Un autre commentaire demandait: «Avez-vous pensé à “Xiangzi” lorsque vous avez suggéré à Kong Yiji d’enlever son costume»? Xiangzi est un personnage littéraire créé par un autre écrivain, Lao She, pour raconter l’histoire d’un ouvrier mentalement anéanti.

Comme les responsables chinois doivent l’admettre, les pressions structurelles qui pèsent sur la situation économique du pays apparaissent au grand jour. Le chômage des jeunes n’est qu’une facette des tensions sociales actuelles.

Le chômage des travailleurs de l’industrie, qui implique un grand nombre de migrants internes, est également une préoccupation croissante. Les interdictions technologiques imposées par les États-Unis ont conduit les entreprises à se délocaliser hors du pays, et les propriétaires d’usines suppriment des emplois et réduisent les salaires d’un tiers, selon les médias.

L’information récente selon laquelle Foxconn, qui assemble les produits Apple, transfère une partie de sa production hors de Chine a suscité un débat. Si, Foxconn n’a pas reconnu officiellement cette histoire, l’état actuel de ses usines dans un certain nombre de lieux a suscité des inquiétudes.

L’usine Foxconn de Zhengzhou, le plus grand fournisseur d’Apple à l’étranger, a considérablement réduit son personnel alors qu’Apple modifie sa chaîne industrielle. Selon un rapport de Yicai, la rue piétonne commerciale d’un kilomètre de long qui desservait auparavant principalement la zone de l’usine Foxconn est vide, quasiment désertée. Presque tous les magasins situés de part et d’autre de cette rue sont fermés, en cessation d’activité, certains se contentant d’afficher des informations sur les locations et les transferts.

Un ouvrier qui dit avoir travaillé à Foxconn pendant 10  ans a déclaré dans une interview qu’au plus fort de l’activité de Foxconn, près de 100.000  personnes habitaient dans ses environs. Des salariés de Foxconn ont déclaré que ceux y travaillant encore était bien moins nombreux que l’an dernier, sans parler des plus de 300.000  employés au plus fort de son activité. Selon l’un d’eux «le nombre de travailleurs est aujourd’hui inférieur à la moitié de ce qu’il était auparavant».

Selon un article du South China Morning Post, Foxconn a réduit les salaires des travailleurs des chaînes de production de ses principales usines. Le salaire horaire des ouvriers des chaînes de montage de l’usine de Shenzhen a été ramené à 19 ou 20  renminbis chinois (environ 2,75  dollars), contre 22 à 26  renminbis chinois à la même époque l’année dernière.

En avril dernier, Foxconn Zhengzhou offrait une subvention de 6.500  renminbis aux travailleurs nouvellement recrutés ; la dernière offre d’emploi pour l’usine Foxconn de Zhengzhou début avril de cette année montrait que celle-ci avait été ramenée à 2.500  renminbis.

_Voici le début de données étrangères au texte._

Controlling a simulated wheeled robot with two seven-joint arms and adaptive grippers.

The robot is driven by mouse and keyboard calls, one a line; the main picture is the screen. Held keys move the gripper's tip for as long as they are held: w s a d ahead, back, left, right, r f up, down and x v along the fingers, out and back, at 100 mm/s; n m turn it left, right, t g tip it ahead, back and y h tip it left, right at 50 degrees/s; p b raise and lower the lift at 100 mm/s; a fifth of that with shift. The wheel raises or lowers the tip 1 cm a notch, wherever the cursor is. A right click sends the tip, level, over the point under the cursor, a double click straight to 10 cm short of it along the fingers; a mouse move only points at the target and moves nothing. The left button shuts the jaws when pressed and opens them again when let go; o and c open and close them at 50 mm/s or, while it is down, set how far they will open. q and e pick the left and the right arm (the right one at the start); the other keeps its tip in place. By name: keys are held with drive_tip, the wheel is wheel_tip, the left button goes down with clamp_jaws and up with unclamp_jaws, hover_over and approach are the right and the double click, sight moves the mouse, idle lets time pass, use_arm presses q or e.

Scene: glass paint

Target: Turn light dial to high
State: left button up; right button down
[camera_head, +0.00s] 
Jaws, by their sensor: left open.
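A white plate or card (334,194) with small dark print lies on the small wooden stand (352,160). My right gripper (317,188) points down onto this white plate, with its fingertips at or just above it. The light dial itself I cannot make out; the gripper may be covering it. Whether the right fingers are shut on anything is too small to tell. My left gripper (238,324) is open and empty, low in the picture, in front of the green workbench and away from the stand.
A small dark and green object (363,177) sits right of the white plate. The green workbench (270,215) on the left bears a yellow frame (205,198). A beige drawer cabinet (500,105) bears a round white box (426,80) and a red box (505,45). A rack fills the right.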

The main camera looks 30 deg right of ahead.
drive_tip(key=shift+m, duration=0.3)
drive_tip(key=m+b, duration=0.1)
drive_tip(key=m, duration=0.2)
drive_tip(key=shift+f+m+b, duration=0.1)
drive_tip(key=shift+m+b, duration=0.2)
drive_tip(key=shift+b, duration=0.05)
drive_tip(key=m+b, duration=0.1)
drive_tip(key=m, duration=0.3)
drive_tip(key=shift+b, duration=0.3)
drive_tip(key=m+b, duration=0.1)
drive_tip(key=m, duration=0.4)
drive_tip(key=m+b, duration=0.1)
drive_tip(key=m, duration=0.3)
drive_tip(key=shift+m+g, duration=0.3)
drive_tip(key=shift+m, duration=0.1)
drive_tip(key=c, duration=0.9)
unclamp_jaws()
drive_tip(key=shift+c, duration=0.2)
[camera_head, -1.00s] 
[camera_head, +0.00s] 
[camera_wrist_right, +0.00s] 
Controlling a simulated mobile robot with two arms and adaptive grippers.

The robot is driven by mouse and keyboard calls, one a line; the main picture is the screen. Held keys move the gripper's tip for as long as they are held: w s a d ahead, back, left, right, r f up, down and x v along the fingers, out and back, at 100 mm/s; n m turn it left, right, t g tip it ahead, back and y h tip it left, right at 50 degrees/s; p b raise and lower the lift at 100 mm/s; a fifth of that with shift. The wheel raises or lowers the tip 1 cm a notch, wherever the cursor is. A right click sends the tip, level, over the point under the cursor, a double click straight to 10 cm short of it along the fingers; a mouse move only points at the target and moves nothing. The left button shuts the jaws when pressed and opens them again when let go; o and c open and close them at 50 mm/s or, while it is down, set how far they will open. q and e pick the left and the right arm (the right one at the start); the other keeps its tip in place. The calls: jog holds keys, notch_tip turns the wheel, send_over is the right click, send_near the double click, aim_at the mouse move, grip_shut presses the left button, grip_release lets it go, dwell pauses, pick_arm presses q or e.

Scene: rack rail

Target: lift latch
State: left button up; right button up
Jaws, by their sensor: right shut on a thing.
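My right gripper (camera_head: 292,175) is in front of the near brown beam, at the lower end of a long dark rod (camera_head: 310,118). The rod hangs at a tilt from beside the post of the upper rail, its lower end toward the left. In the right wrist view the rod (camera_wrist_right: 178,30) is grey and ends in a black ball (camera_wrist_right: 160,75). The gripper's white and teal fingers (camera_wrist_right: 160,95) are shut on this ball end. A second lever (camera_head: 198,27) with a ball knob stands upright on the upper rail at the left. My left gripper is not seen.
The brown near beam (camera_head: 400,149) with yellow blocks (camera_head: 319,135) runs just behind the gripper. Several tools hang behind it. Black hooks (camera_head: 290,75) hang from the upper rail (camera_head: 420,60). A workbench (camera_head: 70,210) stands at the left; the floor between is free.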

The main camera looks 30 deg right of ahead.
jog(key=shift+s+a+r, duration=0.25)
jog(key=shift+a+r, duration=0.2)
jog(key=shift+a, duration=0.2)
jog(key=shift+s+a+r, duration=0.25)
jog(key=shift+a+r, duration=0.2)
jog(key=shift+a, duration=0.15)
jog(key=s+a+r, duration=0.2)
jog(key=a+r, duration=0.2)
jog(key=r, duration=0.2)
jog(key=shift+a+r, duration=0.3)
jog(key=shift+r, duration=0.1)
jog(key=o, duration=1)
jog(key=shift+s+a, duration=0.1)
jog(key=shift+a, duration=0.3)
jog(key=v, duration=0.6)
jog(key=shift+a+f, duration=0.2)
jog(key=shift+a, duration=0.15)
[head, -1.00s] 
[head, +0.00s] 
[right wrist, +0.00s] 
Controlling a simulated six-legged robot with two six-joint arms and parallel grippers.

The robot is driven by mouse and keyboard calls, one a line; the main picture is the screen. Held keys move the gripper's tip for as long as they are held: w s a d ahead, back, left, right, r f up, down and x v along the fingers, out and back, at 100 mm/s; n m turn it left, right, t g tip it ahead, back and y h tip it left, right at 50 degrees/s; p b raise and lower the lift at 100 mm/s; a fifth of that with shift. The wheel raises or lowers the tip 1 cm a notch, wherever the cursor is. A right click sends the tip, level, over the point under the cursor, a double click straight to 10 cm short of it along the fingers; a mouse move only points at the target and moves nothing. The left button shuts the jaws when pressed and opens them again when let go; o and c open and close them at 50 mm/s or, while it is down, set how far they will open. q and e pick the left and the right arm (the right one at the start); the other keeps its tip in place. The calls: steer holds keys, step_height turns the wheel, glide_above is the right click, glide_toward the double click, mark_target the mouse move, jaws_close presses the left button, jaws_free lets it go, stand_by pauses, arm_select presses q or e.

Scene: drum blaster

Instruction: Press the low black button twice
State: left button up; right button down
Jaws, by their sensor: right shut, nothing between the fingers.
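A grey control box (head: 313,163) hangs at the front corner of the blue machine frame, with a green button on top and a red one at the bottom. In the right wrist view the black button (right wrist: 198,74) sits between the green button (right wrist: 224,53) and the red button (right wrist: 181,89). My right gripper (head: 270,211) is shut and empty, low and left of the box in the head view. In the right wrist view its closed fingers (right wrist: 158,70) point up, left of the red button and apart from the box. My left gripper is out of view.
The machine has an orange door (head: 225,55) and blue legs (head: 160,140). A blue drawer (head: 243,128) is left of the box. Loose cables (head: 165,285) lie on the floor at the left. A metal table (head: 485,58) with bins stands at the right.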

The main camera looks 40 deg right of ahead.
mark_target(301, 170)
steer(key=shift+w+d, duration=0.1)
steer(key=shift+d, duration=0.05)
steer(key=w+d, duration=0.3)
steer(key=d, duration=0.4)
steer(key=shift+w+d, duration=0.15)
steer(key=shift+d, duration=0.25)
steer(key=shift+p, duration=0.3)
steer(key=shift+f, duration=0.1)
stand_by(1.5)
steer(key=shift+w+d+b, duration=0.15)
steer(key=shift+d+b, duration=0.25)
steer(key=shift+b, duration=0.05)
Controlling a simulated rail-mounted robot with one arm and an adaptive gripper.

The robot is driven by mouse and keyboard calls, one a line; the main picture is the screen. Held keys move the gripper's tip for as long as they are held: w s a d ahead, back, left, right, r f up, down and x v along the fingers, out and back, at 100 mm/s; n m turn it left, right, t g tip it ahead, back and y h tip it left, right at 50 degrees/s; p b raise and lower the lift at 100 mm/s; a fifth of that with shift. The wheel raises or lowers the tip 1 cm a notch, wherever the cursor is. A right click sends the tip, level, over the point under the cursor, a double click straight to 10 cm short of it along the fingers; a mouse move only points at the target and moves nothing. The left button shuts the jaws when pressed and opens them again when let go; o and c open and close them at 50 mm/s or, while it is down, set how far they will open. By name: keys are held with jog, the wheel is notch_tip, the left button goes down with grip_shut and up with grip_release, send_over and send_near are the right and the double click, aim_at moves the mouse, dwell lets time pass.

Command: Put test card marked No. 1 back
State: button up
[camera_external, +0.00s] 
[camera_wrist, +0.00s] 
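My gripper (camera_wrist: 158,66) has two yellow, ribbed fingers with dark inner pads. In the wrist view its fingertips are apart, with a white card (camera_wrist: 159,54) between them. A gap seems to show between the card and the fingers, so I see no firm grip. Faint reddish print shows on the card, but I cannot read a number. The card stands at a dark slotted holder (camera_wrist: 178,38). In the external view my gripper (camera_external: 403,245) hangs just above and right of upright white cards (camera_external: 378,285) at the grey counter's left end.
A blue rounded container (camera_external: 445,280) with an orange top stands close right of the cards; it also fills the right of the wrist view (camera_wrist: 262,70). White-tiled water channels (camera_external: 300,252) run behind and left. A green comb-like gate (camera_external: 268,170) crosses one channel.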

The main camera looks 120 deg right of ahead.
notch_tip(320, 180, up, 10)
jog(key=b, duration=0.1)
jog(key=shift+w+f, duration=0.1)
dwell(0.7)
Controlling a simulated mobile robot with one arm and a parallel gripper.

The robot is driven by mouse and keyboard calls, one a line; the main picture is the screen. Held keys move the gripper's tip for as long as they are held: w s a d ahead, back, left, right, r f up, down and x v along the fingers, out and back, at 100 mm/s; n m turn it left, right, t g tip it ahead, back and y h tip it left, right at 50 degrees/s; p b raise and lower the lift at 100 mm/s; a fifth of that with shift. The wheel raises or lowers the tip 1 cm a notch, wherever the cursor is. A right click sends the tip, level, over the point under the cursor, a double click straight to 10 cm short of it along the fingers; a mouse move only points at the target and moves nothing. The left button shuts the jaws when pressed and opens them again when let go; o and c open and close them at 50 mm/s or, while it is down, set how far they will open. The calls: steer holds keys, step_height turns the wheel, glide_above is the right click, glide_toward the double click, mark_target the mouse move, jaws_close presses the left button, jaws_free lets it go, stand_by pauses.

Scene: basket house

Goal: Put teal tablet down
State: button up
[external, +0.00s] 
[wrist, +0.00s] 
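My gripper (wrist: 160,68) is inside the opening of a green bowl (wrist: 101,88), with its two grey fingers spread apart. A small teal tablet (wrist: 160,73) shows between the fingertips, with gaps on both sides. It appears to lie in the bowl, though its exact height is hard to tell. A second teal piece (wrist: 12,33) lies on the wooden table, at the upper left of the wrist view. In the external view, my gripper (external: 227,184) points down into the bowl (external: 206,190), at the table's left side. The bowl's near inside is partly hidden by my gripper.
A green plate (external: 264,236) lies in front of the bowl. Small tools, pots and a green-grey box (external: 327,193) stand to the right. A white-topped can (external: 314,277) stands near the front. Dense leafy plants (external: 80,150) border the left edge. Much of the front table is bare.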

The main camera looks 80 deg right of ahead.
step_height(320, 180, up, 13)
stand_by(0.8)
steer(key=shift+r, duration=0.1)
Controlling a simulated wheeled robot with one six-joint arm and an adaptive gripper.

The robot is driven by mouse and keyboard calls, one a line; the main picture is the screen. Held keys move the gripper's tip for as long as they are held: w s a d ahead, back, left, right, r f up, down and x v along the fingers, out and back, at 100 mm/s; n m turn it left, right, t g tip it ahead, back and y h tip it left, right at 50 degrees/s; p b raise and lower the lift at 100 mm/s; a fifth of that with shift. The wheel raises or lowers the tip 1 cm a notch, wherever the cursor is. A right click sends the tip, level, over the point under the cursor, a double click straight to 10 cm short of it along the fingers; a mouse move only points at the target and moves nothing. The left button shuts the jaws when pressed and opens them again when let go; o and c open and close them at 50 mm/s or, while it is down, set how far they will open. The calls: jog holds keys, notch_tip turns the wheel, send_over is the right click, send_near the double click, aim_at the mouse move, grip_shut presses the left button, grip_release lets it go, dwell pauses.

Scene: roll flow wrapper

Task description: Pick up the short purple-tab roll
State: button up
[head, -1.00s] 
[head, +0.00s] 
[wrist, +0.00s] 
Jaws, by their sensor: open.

La plupart des usines et entreprises environnantes ont également réduit leurs salaires suite aux baisses de salaires de Foxconn. Un agent syndical a déclaré: «Par rapport à l’année dernière, les salaires sont tous très bas cette année. De nombreuses usines payaient 20 à 30  renminbis l’heure l’année dernière, et cette année, ils sont tous tombés à 17 ou 18  renminbis».

Selon Bloomberg et d’autres médias, Foxconn investira 700  millions de dollars américains en Inde pour poursuivre l’expansion de ses usines, ce qui devrait créer plus de 100.000  emplois dans ce pays. Cela correspond certainement aux préférences d’Apple, de Wall Street, de l’administration Biden et de l’impérialisme américain dans son ensemble.

The Economist a rapporté qu'une douzaine de pays et de régions, y compris Taïwan, se rassembleront pour former ce que l'on appelle l'Altasia (Alternative Asian supply chain), une chaîne d'approvisionnement destinée à remplacer la production chinoise.

Le régime du président Xi Jinping fait face à une explosion sociale potentielle dans une classe ouvrière chinoise forte de 400 millions de travailleurs, dû au sabrage des emplois et des salaires.

Cette pression ne fera que s’intensifier à mesure que le gouvernement Biden accentuera son offensive militaire et économique contre la Chine. La semaine dernière, Janet Yellen, secrétaire au Trésor américain, a insisté dans un discours sur les relations entre États-Unis et Chine, pour dire que les considérations liées à la «sécurité nationale» des États-Unis devaient prévaloir. Sous ce prétexte, Washington a imposé une série de sanctions visant à paralyser le développement de la haute technologie en Chine.